### EXTRACTED MATERIAL
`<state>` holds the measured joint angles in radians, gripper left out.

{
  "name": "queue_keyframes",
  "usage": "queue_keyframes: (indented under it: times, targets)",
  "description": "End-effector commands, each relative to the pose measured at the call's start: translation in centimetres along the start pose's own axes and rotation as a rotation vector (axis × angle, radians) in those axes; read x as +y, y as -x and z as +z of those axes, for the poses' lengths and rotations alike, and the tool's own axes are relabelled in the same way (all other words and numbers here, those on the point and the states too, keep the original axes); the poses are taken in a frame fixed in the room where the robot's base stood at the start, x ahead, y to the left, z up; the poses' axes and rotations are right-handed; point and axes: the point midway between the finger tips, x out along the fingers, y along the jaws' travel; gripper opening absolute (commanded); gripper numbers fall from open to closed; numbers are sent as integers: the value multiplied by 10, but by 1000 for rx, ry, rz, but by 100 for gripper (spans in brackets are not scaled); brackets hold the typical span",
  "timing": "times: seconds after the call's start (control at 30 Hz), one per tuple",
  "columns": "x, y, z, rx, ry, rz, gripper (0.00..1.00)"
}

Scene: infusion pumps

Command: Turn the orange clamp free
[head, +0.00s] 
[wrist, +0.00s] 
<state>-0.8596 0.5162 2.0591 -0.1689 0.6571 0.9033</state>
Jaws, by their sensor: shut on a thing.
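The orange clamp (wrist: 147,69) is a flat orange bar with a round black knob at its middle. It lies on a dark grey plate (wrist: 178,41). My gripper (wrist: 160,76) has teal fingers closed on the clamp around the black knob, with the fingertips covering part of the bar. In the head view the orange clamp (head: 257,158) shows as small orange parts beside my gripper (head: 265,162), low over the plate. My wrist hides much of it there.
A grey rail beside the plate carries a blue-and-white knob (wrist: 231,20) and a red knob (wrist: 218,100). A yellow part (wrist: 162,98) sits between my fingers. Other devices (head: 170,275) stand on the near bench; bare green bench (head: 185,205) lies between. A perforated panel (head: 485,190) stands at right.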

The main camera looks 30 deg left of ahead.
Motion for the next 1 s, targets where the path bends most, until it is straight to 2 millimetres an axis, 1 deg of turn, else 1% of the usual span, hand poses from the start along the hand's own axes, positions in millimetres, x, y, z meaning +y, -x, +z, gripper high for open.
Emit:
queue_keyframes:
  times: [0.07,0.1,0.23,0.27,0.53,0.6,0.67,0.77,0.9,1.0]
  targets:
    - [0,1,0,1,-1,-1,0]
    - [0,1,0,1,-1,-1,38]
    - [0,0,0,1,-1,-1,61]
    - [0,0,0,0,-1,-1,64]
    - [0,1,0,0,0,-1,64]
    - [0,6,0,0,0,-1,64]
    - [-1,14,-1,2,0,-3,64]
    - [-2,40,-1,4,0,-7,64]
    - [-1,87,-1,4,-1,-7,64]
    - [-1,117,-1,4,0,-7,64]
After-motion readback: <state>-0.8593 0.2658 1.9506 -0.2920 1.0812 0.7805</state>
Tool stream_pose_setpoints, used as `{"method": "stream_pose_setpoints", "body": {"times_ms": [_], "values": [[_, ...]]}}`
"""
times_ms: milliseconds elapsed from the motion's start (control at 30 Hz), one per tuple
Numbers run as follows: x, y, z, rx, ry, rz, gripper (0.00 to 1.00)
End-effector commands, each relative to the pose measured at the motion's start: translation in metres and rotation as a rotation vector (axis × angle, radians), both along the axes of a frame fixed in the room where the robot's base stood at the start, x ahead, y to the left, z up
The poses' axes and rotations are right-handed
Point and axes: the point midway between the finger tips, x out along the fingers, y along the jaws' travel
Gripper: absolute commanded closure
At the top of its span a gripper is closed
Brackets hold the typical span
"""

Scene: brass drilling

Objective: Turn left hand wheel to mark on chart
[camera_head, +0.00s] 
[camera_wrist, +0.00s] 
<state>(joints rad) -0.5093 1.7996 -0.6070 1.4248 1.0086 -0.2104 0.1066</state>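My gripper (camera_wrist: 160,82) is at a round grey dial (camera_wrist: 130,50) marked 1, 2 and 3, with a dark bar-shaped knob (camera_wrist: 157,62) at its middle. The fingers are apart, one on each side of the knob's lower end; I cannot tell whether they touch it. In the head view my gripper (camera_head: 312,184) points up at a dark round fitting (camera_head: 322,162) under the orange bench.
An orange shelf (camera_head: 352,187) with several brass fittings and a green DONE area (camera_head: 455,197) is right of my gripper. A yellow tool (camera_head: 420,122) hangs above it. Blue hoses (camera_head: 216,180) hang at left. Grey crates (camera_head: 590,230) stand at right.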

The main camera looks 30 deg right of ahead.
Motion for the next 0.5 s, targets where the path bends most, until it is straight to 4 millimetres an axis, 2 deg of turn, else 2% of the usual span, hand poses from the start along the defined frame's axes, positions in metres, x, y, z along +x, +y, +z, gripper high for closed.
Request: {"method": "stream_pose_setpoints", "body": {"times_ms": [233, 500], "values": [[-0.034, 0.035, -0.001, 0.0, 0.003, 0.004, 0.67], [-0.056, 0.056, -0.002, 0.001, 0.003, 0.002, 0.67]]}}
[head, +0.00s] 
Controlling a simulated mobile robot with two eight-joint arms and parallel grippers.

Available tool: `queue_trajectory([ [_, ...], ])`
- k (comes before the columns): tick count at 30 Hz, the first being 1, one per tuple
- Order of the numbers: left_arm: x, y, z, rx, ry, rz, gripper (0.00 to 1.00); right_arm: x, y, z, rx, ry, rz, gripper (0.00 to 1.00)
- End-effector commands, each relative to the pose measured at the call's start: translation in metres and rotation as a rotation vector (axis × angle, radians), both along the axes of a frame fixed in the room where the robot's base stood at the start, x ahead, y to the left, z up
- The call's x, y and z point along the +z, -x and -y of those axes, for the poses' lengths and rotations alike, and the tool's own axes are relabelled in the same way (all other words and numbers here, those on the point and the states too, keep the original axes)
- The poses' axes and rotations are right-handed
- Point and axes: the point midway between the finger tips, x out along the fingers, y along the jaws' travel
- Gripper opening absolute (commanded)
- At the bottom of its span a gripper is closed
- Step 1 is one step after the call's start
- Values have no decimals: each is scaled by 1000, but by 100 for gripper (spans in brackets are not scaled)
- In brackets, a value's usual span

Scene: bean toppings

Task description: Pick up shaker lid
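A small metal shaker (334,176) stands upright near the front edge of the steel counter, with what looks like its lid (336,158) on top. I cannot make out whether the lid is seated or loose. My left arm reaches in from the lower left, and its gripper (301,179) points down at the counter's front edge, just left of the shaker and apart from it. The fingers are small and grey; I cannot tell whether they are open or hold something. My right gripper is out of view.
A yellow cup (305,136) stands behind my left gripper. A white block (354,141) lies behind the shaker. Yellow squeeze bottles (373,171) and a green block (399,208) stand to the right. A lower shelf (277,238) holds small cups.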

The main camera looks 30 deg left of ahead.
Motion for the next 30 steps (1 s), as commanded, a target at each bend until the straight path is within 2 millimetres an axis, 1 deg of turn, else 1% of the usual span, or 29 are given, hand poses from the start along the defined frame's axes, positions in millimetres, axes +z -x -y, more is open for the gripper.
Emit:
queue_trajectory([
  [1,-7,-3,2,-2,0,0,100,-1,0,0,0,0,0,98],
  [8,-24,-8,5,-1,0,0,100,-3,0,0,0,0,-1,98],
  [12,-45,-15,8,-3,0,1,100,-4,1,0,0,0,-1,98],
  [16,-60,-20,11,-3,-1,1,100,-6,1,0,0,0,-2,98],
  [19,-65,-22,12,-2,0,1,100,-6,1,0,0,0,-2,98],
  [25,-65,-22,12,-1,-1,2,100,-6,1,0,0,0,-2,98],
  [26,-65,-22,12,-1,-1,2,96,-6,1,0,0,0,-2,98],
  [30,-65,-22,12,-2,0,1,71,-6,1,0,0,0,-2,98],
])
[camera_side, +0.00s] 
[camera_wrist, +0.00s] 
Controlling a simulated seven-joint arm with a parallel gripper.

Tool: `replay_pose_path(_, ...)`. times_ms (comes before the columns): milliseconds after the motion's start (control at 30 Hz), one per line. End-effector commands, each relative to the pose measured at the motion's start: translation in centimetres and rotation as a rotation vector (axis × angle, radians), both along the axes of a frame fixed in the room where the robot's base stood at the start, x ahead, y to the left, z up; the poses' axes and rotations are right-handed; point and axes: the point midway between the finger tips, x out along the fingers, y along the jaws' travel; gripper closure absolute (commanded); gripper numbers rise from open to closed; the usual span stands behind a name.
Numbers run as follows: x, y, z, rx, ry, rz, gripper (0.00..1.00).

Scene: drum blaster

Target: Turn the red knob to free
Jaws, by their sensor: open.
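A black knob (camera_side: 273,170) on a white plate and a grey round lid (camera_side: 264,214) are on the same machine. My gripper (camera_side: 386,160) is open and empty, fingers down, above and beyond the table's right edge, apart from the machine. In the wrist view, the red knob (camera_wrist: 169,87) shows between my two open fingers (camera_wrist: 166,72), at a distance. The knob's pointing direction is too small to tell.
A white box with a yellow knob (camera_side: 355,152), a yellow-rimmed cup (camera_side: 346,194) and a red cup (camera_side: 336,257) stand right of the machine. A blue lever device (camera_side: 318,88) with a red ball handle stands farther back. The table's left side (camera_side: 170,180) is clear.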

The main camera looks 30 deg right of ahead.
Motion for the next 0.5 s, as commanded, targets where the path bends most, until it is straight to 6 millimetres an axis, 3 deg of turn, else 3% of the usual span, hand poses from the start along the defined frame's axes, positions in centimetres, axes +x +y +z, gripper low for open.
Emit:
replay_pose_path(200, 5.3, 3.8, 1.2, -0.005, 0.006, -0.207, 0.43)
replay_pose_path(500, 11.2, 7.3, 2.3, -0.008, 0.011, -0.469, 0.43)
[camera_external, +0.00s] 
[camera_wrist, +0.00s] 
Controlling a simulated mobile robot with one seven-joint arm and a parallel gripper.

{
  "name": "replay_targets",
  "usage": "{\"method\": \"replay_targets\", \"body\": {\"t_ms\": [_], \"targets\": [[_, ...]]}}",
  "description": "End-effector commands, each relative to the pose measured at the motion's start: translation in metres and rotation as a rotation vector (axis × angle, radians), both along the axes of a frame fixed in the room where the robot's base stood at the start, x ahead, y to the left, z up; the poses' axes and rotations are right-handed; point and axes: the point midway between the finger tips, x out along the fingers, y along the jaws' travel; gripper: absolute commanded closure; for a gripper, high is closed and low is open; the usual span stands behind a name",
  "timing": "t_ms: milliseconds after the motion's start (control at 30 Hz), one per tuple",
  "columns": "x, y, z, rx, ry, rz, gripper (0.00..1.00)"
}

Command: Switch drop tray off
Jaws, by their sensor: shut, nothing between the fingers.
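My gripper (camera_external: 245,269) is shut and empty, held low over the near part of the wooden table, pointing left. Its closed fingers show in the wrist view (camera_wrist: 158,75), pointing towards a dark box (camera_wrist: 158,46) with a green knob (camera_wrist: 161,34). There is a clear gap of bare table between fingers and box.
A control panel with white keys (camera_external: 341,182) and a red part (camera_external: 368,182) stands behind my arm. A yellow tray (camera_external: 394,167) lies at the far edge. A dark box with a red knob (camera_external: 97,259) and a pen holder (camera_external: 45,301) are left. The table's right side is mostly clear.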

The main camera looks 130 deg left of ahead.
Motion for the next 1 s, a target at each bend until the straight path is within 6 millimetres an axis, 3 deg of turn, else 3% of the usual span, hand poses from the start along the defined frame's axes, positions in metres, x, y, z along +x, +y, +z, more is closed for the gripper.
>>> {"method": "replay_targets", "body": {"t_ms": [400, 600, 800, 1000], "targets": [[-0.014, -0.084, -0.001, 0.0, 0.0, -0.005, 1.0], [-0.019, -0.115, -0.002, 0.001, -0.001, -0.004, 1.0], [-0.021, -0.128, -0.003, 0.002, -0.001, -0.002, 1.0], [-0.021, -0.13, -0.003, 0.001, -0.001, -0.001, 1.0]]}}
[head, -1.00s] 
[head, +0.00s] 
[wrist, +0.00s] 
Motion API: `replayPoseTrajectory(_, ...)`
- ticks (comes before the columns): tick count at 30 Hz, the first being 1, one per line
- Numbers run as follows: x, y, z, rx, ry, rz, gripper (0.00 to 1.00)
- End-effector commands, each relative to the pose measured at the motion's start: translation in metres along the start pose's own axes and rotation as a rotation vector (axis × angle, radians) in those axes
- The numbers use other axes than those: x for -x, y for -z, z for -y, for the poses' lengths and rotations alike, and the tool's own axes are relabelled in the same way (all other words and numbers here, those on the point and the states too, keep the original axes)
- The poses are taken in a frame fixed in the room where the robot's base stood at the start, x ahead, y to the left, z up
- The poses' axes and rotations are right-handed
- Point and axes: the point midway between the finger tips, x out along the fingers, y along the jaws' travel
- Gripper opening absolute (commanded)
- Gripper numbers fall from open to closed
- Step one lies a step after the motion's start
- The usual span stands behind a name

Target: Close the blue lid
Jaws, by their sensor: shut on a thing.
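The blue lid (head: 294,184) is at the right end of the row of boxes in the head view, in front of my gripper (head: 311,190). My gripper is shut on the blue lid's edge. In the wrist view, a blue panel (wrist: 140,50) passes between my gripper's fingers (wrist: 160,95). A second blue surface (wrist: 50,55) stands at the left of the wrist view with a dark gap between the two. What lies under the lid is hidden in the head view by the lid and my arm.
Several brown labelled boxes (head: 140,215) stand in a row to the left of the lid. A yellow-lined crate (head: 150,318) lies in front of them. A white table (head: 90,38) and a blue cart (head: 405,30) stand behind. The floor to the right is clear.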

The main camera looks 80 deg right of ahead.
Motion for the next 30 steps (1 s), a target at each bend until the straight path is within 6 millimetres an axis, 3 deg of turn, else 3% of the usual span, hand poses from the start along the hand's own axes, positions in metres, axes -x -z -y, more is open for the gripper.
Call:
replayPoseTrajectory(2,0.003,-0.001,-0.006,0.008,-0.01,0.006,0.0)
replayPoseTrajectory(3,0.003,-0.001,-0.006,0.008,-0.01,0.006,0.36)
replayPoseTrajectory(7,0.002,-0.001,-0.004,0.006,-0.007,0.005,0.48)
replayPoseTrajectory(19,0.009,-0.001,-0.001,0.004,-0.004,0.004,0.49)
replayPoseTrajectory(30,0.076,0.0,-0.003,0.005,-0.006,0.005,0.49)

### WHAT IS EXPECTED
Using the records above, select and copy every line that has the word "mobile".

### EXERCISE SOLUTION
Controlling a simulated mobile robot with two eight-joint arms and parallel grippers.
Controlling a simulated mobile robot with one seven-joint arm and a parallel gripper.

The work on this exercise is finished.